Stated task:
Every record should be repeated exactly, except that pictures are left out.
________________
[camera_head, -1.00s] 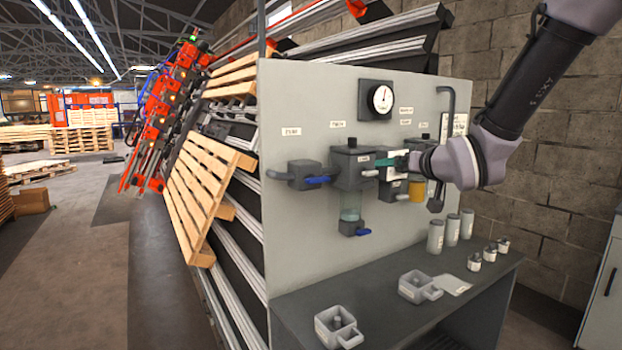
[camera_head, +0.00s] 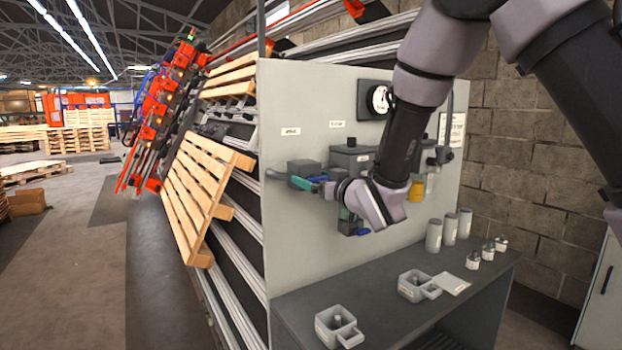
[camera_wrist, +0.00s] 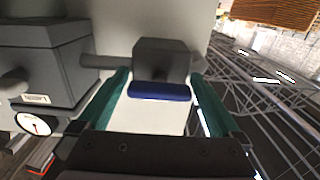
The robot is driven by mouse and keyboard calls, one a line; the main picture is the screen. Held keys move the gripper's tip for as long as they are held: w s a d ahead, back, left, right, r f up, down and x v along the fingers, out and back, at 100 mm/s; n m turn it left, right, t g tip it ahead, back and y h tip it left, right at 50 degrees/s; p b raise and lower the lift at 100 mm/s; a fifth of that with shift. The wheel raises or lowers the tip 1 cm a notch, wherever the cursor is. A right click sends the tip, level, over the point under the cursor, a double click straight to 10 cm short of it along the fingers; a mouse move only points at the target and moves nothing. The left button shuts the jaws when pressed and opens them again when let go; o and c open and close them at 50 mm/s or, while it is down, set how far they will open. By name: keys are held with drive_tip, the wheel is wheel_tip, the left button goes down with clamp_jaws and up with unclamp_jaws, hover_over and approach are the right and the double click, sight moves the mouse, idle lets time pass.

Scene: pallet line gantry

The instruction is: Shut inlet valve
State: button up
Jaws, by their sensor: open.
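The inlet valve appears to be the leftmost dark grey block (camera_head: 303,170) on the pale panel, with a pipe stub to its left; its label is too small to read. In the wrist view, the valve body (camera_wrist: 163,60) carries a blue lever (camera_wrist: 160,91), which lies in line with the pipe. My gripper (camera_head: 311,182) is at the front of the valve and hides most of the lever in the head view. Its green fingers are open, one on each side of the lever in the wrist view (camera_wrist: 160,78), with visible gaps.
A larger grey unit (camera_wrist: 40,62) adjoins the pipe. A round gauge (camera_head: 378,100) is partly behind my arm. A second blue lever (camera_head: 363,231) sits lower on the panel. The bench (camera_head: 385,320) below holds grey cups, cylinders and small weights. A wooden pallet (camera_head: 205,190) leans left of the panel.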

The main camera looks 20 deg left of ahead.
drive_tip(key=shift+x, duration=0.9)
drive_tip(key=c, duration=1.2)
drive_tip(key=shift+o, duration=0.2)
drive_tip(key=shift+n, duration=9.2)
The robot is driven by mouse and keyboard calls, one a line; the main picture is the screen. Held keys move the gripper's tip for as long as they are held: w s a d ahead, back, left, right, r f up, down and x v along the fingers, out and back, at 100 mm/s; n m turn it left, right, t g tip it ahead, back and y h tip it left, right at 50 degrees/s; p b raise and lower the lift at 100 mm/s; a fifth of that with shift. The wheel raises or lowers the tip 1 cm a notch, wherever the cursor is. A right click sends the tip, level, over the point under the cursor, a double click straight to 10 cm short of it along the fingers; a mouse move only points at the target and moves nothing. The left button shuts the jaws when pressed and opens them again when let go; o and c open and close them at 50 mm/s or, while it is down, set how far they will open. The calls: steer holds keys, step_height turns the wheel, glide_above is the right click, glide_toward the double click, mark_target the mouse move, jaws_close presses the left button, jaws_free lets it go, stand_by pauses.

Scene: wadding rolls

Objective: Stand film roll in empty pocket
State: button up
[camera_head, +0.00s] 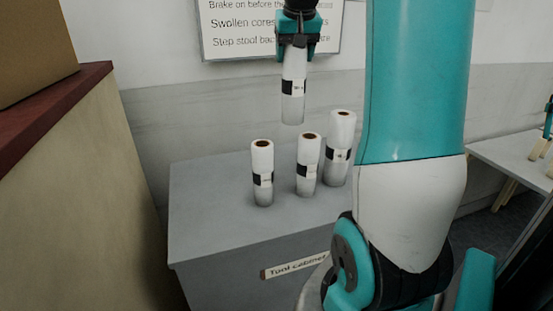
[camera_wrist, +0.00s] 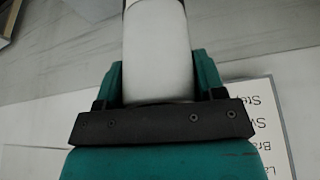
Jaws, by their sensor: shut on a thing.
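My gripper (camera_head: 297,42) is shut on a white film roll (camera_head: 293,92) with a dark label band. The roll hangs about upright below the gripper, in the air above and behind the grey tool cabinet in the picture. In the wrist view the held roll (camera_wrist: 158,50) sits between the two teal fingers of my gripper (camera_wrist: 158,80). Three more rolls stand upright on the cabinet: a left one (camera_head: 263,185), a middle one (camera_head: 307,175) and a taller right one (camera_head: 340,160). No pocket can be made out in either view.
The tool cabinet (camera_head: 205,225) has free top surface left of the rolls. A tan block with a dark red top (camera_head: 75,100) stands at the left, with a box on it. A notice board (camera_head: 230,45) hangs on the wall. A pale table (camera_head: 515,155) is at the right.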

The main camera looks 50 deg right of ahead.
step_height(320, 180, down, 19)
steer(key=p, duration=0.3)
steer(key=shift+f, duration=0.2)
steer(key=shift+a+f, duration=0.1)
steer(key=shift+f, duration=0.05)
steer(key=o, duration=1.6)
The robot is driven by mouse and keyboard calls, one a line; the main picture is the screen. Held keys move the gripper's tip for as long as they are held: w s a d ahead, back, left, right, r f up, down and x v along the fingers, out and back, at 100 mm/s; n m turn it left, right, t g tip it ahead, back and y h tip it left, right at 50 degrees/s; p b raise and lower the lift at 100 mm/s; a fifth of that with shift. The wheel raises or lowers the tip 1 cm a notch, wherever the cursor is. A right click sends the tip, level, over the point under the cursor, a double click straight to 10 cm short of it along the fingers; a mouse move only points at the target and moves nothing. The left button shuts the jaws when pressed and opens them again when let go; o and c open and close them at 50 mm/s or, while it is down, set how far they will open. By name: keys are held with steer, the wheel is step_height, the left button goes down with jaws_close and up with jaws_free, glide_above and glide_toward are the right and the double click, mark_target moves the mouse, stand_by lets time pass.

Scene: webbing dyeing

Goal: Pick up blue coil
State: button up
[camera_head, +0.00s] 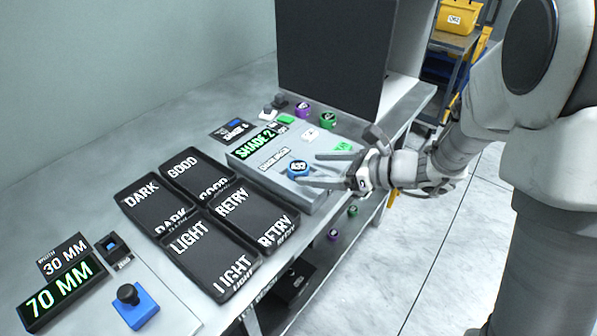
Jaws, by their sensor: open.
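The blue coil (298,168) is a small round roll with a dark, marked top. It sits on the grey top of the shade device (262,176), in front of the green "SHADE 2" display (257,144). My gripper (308,170) comes in from the right with its two fingers spread. One finger reaches past the far side of the coil and the other past the near side, so the coil lies between the fingertips. I cannot tell whether either finger touches it.
Dark trays labelled DARK (143,191), GOOD (182,162), LIGHT (190,240) and RETRY (233,205) lie left of the device. Purple (303,109) and green (327,121) coils stand behind, near a dark panel (333,60). A "70 MM" display (62,292) is front left.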

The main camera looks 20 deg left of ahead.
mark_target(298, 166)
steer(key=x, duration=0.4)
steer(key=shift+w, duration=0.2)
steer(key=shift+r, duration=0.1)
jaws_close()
________________
Right answer:
[camera_head, -1.00s] 
[camera_head, +0.00s] 
[camera_wrist, +0.00s] 
The robot is driven by mouse and keyboard calls, one a line; the main picture is the screen. Held keys move the gripper's tip for as long as they are held: w s a d ahead, back, left, right, r f up, down and x v along the fingers, out and back, at 100 mm/s; n m turn it left, right, t g tip it ahead, back and y h tip it left, right at 50 degrees/s; p b raise and lower the lift at 100 mm/s; a fifth of that with shift. The wheel raises or lowers the tip 1 cm a notch, wherever the cursor is. A right click sends the tip, level, over the point under the cursor, a double click straight to 10 cm short of it along the fingers; a mouse move only points at the target and moves nothing. The left button shuts the jaws when pressed and opens them again when let go; o and c open and close them at 50 mm/s or, while it is down, set how far they will open. By name: keys are held with drive_tip, the wheel is wheel_tip, the left button goes down with clamp_jaws and up with unclamp_jaws, hover_over and approach are the right and the double click, sight moves the mouse, idle lets time pass.

Scene: pallet line gantry

The instruction is: Shut inlet valve
State: button up
Jaws, by their sensor: open.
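The inlet valve appears to be the leftmost dark grey block (camera_head: 303,170) on the pale panel, with a pipe stub to its left; its label is too small to read. In the wrist view, the valve body (camera_wrist: 163,60) carries a blue lever (camera_wrist: 160,91), which lies in line with the pipe. My gripper (camera_head: 311,182) is at the front of the valve and hides most of the lever in the head view. Its green fingers are open, one on each side of the lever in the wrist view (camera_wrist: 160,78), with visible gaps.
A larger grey unit (camera_wrist: 40,62) adjoins the pipe. A round gauge (camera_head: 378,100) is partly behind my arm. A second blue lever (camera_head: 363,231) sits lower on the panel. The bench (camera_head: 385,320) below holds grey cups, cylinders and small weights. A wooden pallet (camera_head: 205,190) leans left of the panel.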

The main camera looks 20 deg left of ahead.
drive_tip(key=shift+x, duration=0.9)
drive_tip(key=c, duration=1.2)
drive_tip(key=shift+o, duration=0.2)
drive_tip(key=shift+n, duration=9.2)
The robot is driven by mouse and keyboard calls, one a line; the main picture is the screen. Held keys move the gripper's tip for as long as they are held: w s a d ahead, back, left, right, r f up, down and x v along the fingers, out and back, at 100 mm/s; n m turn it left, right, t g tip it ahead, back and y h tip it left, right at 50 degrees/s; p b raise and lower the lift at 100 mm/s; a fifth of that with shift. The wheel raises or lowers the tip 1 cm a notch, wherever the cursor is. A right click sends the tip, level, over the point under the cursor, a double click straight to 10 cm short of it along the fingers; a mouse move only points at the target and moves nothing. The left button shuts the jaws when pressed and opens them again when let go; o and c open and close them at 50 mm/s or, while it is down, set how far they will open. The calls: steer holds keys, step_height turns the wheel, glide_above is the right click, glide_toward the double click, mark_target the mouse move, jaws_close presses the left button, jaws_free lets it go, stand_by pauses.

Scene: wadding rolls

Objective: Stand film roll in empty pocket
State: button up
[camera_head, +0.00s] 
[camera_wrist, +0.00s] 
Jaws, by their sensor: shut on a thing.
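My gripper (camera_head: 297,42) is shut on a white film roll (camera_head: 293,92) with a dark label band. The roll hangs about upright below the gripper, in the air above and behind the grey tool cabinet in the picture. In the wrist view the held roll (camera_wrist: 158,50) sits between the two teal fingers of my gripper (camera_wrist: 158,80). Three more rolls stand upright on the cabinet: a left one (camera_head: 263,185), a middle one (camera_head: 307,175) and a taller right one (camera_head: 340,160). No pocket can be made out in either view.
The tool cabinet (camera_head: 205,225) has free top surface left of the rolls. A tan block with a dark red top (camera_head: 75,100) stands at the left, with a box on it. A notice board (camera_head: 230,45) hangs on the wall. A pale table (camera_head: 515,155) is at the right.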

The main camera looks 50 deg right of ahead.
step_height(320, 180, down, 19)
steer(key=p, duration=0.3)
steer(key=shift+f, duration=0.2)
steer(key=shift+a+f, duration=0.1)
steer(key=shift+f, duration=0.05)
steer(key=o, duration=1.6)
The robot is driven by mouse and keyboard calls, one a line; the main picture is the screen. Held keys move the gripper's tip for as long as they are held: w s a d ahead, back, left, right, r f up, down and x v along the fingers, out and back, at 100 mm/s; n m turn it left, right, t g tip it ahead, back and y h tip it left, right at 50 degrees/s; p b raise and lower the lift at 100 mm/s; a fifth of that with shift. The wheel raises or lowers the tip 1 cm a notch, wherever the cursor is. A right click sends the tip, level, over the point under the cursor, a double click straight to 10 cm short of it along the fingers; a mouse move only points at the target and moves nothing. The left button shuts the jaws when pressed and opens them again when let go; o and c open and close them at 50 mm/s or, while it is down, set how far they will open. By name: keys are held with steer, the wheel is step_height, the left button goes down with jaws_close and up with jaws_free, glide_above and glide_toward are the right and the double click, mark_target moves the mouse, stand_by lets time pass.

Scene: webbing dyeing

Goal: Pick up blue coil
State: button up
[camera_head, +0.00s] 
Jaws, by their sensor: open.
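The blue coil (298,168) is a small round roll with a dark, marked top. It sits on the grey top of the shade device (262,176), in front of the green "SHADE 2" display (257,144). My gripper (308,170) comes in from the right with its two fingers spread. One finger reaches past the far side of the coil and the other past the near side, so the coil lies between the fingertips. I cannot tell whether either finger touches it.
Dark trays labelled DARK (143,191), GOOD (182,162), LIGHT (190,240) and RETRY (233,205) lie left of the device. Purple (303,109) and green (327,121) coils stand behind, near a dark panel (333,60). A "70 MM" display (62,292) is front left.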

The main camera looks 20 deg left of ahead.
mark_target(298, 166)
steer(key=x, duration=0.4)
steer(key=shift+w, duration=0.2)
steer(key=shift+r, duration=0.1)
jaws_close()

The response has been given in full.